Group 12 : British Library Machine Learning Experiment


To view the application, visit http://blbigdata.herokuapp.com

Project Brief Given

Taking on the BL Big Data Experiment, this team would be looking to improve the existing engine, facilitating interfaces for Machine Learning processes. It follows up the brief by the MScSSE team, with tasks/features for Azure marketplace such that the sample data and algorithm models has a secure home for future UCL projects. There should be improvements to search methods, and interfaces for machine learning starting with a maps enquiry engine for identification of mapping. The project is open in scope for students to contribute new and empowering ideas for other researchers to combine assets and integrate with for their studies – there should be several APIs published to this effect. Interfaces for statistical modelling (SPSS, MatLab and others) and other ways of classifying data are to be designed in the solution to improve the way that Digital Humanities researchers conduct their studies.


Problem Statement

The initial problem statement comes from a larger project currently being undertaken by the British Library. Currently the British Library have scanned in a large number of books from the period 1510 – 1946, the bulk of which are from the late 19th century, for which there is no digital copy available. On these scans they have run Optical Character Recognition (OCR), which gives an output of the text content for every single page of the book. As a side effect of the OCR, there are also portions of some pages that are not recognised as being text. Some of these are just pieces of text that are embellished in some way or have otherwise failed to be recognised, but most of the time these sections contain images of some description (photographs, paintings, drawings, graphs, diagrams). From these scanned images a dataset of 1 million images was uploaded to the image sharing site Flickr and are now completely in the public domain. Each image uploaded to Flickr was also automatically given tags corresponding to information about the book it was taken from, such as: publication date and place, author, page number etc. Through the Flickr platform, users have been able to add in their own tags too, though with such a large dataset there are still many images without tags.

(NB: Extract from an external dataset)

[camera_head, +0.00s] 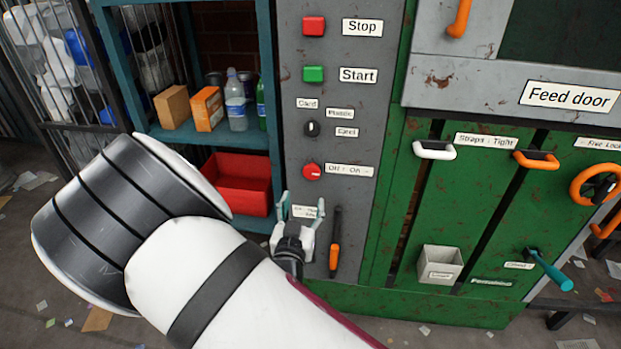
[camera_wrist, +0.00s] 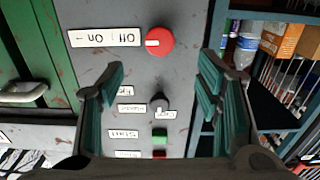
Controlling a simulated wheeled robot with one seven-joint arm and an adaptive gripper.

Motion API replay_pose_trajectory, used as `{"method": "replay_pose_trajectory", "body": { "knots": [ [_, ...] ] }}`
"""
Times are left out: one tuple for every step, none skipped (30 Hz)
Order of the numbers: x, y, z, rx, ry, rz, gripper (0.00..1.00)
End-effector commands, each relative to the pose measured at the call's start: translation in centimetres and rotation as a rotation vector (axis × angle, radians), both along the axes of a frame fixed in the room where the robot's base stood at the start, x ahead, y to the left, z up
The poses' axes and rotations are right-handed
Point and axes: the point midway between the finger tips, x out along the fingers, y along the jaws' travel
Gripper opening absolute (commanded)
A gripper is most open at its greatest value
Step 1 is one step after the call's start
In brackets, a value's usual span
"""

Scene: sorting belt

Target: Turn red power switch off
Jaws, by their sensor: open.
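The red power switch (camera_head: 312,172) is a round red knob on the grey panel, beside a white Off/On label (camera_head: 349,171). In the wrist view, which looks upside down, the knob (camera_wrist: 160,42) is near the top centre, and its white pointer mark lies on the side toward the label (camera_wrist: 104,38). My gripper (camera_head: 302,209) is open and empty, just below the knob in the head view. Its two teal-padded fingers (camera_wrist: 162,82) are spread apart in the wrist view, with the knob beyond them and between their lines. I see no contact with the knob.
Above the knob are a black selector (camera_head: 312,129), a green Start button (camera_head: 313,74) and a red Stop button (camera_head: 313,26). An orange-handled tool (camera_head: 335,245) hangs right of my gripper. A shelf with a red bin (camera_head: 237,183) stands left. A white handle (camera_head: 434,150) projects at right.

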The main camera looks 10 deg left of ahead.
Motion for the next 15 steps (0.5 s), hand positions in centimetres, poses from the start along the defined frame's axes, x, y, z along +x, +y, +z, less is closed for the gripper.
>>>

Overview of System Functionalities

The system is comprised of three parts:


Context of the System

The system is designed to be used by historians and humanities researchers and so does not have to be as robust as something that would be open for anyone to use. Since researchers using the system would probably have more invested in what they are trying to find out through the system they can probably adapt to and learn a slightly more difficult but powerful UI. This is not an excuse to ignore HCI principles.